Generally, the masters knew that Christianity would oppose their ideologies and change the social standing of the slaves. In summary, Aptheker’s book supports the rebellion as a means of liberating the slaves and provides evidence to show the unjust treatment that they received from the white regime. Moreover, the book notes that many scholars during the time were biased in giving their accounts of slavery, and very few authors focused on the plight of these slaves.

Opinion on slavery and its effect in the society today

The impacts of slavery are still being experienced in the American society today. While some may argue that the effects of slavery lay solely on the Civil War, I believe that they extend far beyond it. In my opinion, one of the major effects of slavery today is the effort by society to remain ‘politically correct’. This is due to the unjust treatment of African Americans and other minorities in the past. Moreover, the ‘political correctness’ is an indication of the racism and oppression brought about by the slave trade. According to Marcum and Skarbek (2014), the Civil Rights Movement in the 1960’s enabled the black people to fight for their rights and liberties.

As a result, there was an increased level of awareness regarding the treatment of minorities in society. Political leaders and the media try to develop opinions that are acceptable across all races. This is also evident during political campaigns where candidates develop ideologies that pledge support for various racial groups across America. In addition, individuals become overly cautious of their speech and are careful not to elicit any form of racial discrimination.

The limited use of the ‘n-word’ also provides an example of the level of ‘political correctness’ that the society wants to display. While the word Negro is used countless times in Aptheker’s book, the Civil Rights Movement recognized it as a form of stereotyping of the African Americans. In general, the society’s effort to be ‘politically correct’ provides evidence that the effects of slavery are still being experienced in modern day society.

Fenton (2012) argues that the black race discrimination issues today are due to slavery. According to the author, there have been many cases of racial discrimination in the society even after the Civil Rights Movement. If slavery was absent, the black American would be treated the same as the white counterpart and racism would also be absent. In reference to Aptheker (1976), the Negro was made to feel as if being black was a curse, and subjected to inferior treatment by the white race. Fenton (2012) notes that racial discrimination and the treatment of the black race as an underclass continues to be evident in the South despite the efforts by the civil rights groups to end it.

The black race has also been associated with poverty, drug addiction, and poor family structures. Such racism fails to recognize the fact that some African American personalities are successful and have equal social standing to their white counterparts. In support of this author’s opinion, I believe that the race problem brought about by slavery is one of the causes of the economic inequality that is present in America today.

The African American race continues to be stigmatized and stereotyped due to the slavery history. The black race is still depicted as inferior and as a result, individuals experience helplessness and despair. Perhaps this could explain the poor family structures reported by Fenton (2012). The media has played a vital role in the spread of racism across America.
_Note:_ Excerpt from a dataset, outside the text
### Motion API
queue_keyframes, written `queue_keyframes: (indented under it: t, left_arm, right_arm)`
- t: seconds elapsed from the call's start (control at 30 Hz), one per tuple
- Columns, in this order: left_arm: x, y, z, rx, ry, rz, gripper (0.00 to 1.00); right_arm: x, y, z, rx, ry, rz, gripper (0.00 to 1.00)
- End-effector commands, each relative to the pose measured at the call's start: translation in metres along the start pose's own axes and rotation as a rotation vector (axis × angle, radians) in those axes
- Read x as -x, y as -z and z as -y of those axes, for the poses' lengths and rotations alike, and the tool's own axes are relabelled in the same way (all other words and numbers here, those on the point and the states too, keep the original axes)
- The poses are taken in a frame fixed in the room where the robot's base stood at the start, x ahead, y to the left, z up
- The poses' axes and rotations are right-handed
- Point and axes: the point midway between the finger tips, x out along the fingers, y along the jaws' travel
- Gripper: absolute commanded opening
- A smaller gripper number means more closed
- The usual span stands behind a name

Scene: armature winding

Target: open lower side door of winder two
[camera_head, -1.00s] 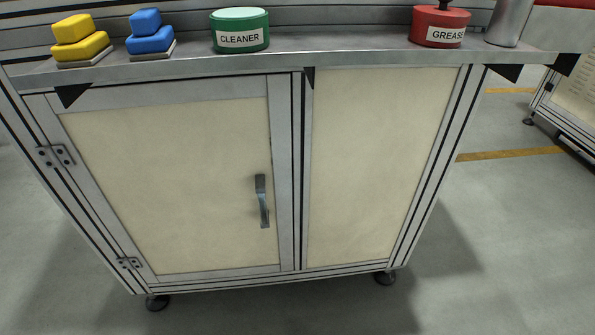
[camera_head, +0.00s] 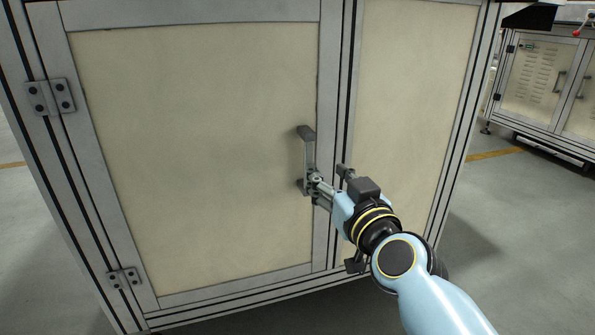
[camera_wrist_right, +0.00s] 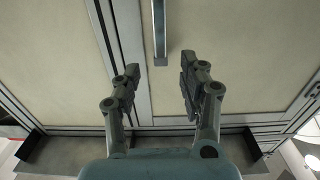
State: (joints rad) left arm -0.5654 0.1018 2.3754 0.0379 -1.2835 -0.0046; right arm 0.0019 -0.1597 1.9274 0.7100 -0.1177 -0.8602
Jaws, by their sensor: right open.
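The lower side door (camera_head: 200,150) is a cream panel in a grey metal frame and appears shut. Its hinges (camera_head: 50,97) are on the left edge. A grey bar handle (camera_head: 309,155) stands upright near its right edge. My right gripper (camera_head: 325,180) is at the lower end of the handle, and its fingers partly cover that end. In the right wrist view, my right gripper (camera_wrist_right: 159,70) is open, and the handle (camera_wrist_right: 160,30) lies in line with the gap between the fingers, its end near the fingertips. Contact is not clear. My left gripper is not in view.
A fixed-looking cream panel (camera_head: 415,120) is right of the door, beyond a metal post (camera_head: 346,90). Another cabinet (camera_head: 545,85) stands at the far right. Grey floor (camera_head: 510,220) is open on the right.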

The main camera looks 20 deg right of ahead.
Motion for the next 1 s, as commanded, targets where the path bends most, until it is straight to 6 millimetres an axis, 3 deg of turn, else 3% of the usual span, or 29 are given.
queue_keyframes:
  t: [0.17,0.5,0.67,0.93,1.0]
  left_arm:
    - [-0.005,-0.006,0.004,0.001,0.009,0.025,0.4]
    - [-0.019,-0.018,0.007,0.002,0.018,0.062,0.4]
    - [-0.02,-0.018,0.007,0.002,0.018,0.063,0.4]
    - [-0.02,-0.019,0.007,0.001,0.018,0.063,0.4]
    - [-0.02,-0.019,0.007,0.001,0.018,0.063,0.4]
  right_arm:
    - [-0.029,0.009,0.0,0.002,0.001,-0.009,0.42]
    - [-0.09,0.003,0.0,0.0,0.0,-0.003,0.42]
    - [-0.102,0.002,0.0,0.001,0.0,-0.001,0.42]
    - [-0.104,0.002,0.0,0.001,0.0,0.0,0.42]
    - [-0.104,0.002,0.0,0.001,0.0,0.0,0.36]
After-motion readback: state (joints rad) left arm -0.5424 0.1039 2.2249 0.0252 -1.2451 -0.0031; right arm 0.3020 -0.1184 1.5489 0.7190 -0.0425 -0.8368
This media displays black people as criminals and intellectually inadequate.

While there are so many races present in the United States, political debates tend to focus more on the interactions between the whites and the African Americans (Weiner, 2001). In addition, the status of the black man in the society is assessed based on the progress made by the black race since the Civil Rights Movements, which is hardly the case for the white race. In the view of this, the discrimination of the African Americans in the modern society provides evidence that the effects of slavery are still present today.
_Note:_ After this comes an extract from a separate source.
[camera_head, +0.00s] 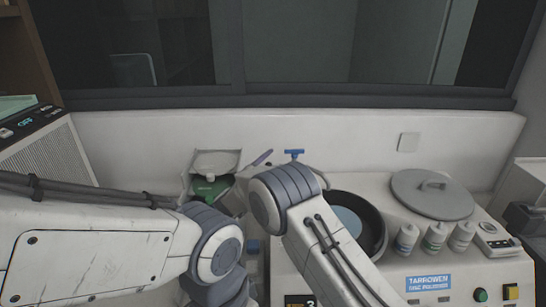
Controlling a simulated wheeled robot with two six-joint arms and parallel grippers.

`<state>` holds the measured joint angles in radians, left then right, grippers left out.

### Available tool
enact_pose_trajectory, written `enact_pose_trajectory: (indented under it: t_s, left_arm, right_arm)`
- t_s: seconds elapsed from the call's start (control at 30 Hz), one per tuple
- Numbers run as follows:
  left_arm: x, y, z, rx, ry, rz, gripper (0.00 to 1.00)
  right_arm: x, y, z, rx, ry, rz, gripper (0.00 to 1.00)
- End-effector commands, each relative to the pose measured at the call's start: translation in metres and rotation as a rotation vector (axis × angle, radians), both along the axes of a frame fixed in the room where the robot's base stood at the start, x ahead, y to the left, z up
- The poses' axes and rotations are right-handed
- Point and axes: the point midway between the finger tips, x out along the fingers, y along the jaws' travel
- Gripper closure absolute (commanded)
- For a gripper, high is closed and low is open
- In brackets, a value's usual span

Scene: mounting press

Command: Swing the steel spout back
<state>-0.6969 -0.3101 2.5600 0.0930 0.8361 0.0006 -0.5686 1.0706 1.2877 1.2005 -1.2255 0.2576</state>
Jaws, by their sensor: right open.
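A blue tap handle (293,155) stands behind the bowl.
A grey round lid (432,194) lies right of the bowl. Several white bottles (434,237) stand in front of it, beside a small device (495,238). A green button (480,295) is at the front right.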

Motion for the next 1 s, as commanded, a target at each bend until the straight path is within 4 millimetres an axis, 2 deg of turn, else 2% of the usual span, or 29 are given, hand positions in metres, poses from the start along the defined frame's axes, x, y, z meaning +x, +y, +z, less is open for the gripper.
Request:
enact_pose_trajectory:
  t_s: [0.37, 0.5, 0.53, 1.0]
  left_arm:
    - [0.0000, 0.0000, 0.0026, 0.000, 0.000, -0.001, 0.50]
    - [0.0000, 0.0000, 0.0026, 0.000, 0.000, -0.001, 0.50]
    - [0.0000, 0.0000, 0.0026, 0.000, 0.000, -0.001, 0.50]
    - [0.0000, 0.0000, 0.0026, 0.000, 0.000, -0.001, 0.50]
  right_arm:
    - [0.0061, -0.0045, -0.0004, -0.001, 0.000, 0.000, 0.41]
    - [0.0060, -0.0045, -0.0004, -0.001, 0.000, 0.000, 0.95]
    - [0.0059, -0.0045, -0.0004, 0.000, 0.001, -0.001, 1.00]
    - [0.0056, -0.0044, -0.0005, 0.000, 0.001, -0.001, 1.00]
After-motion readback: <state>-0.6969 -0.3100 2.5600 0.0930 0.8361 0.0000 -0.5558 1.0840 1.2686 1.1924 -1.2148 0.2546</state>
In his book, Aptheker (1976) analyzes the scholarly work of Du Bois and his view of slavery. According to Du Bois’s prediction, the 20th Century would be characterized by discrimination based on color. To say that this prediction came to be is an understatement. In reference to Littlefield (2007), the African American family structure continues to face criticism. Such criticism fails to recognize the white masters as the source of the instability within the black family. During the slavery period, the black families were similar to the white families. The only difference was the limited rights that the African Americans had due to oppression.
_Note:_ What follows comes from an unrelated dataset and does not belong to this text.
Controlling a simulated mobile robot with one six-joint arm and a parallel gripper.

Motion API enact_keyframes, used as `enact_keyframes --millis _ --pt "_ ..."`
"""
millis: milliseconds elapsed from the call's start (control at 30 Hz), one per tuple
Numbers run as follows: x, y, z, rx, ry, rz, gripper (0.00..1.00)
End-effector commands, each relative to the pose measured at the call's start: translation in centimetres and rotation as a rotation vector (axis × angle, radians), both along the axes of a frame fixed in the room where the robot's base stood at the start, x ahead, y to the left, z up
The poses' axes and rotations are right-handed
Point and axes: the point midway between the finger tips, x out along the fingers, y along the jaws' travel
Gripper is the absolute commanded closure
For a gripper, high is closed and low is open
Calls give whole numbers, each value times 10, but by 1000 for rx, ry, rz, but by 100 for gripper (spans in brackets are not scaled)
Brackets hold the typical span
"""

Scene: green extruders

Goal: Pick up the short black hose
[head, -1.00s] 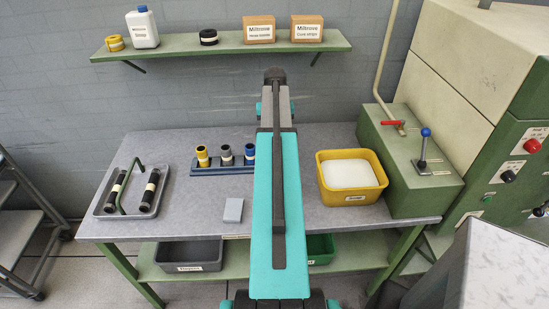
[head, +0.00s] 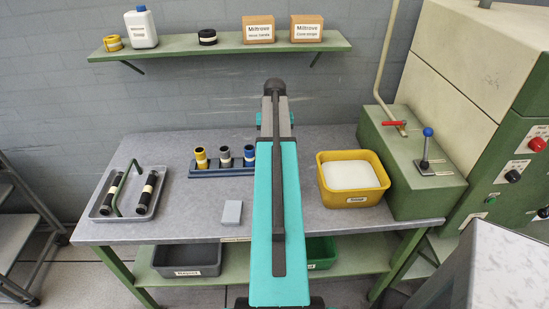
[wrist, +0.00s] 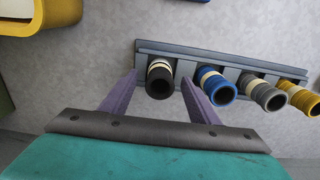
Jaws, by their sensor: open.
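The short black hose (wrist: 160,78), with a pale band, stands in a blue-grey rack (wrist: 222,62) at the rack's left end in the wrist view. My gripper (wrist: 158,76) is open, with one purple finger on each side of the hose and a gap visible on both sides. Blue (wrist: 216,85), grey (wrist: 263,93) and yellow (wrist: 300,97) hoses stand beside it in the rack, to the right. In the head view the rack (head: 205,173) shows at mid-table, but my arm hides its right end, the black hose and my gripper.
A yellow tub (head: 357,199) stands right of my arm, beside a green machine box (head: 405,160) with levers. A grey tray (head: 100,210) with two longer black hoses lies at the left. A small grey block (head: 232,212) lies near the front edge. A shelf (head: 225,49) hangs above.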

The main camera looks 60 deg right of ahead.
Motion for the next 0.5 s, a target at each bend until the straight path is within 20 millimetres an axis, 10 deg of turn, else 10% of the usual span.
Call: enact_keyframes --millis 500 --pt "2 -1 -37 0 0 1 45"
Slavery inhibited the normal structure of the black family and made it impossible for the parents to secure the lives of their families. In addition, the African Americans had no rights to marry as the masters viewed them as their properties. The notion of the black family being unstable still continues to characterize the modern American society (Littlefield, 2007). The African Americans continue to be reminded of the experiences of their race during the slavery era.

This notion is misplaced because such instabilities within families are also present in other races. Moreover, slavery has subjected the African Americans to criticism based on the past and not the present experiences. The society only chooses to remember the experiences of the blacks during the slavery period and fails to recognize the positive efforts made by this race to date. I believe that slavery was wrong as it brought forth the existence of unstable family structures that form the basis of discrimination today.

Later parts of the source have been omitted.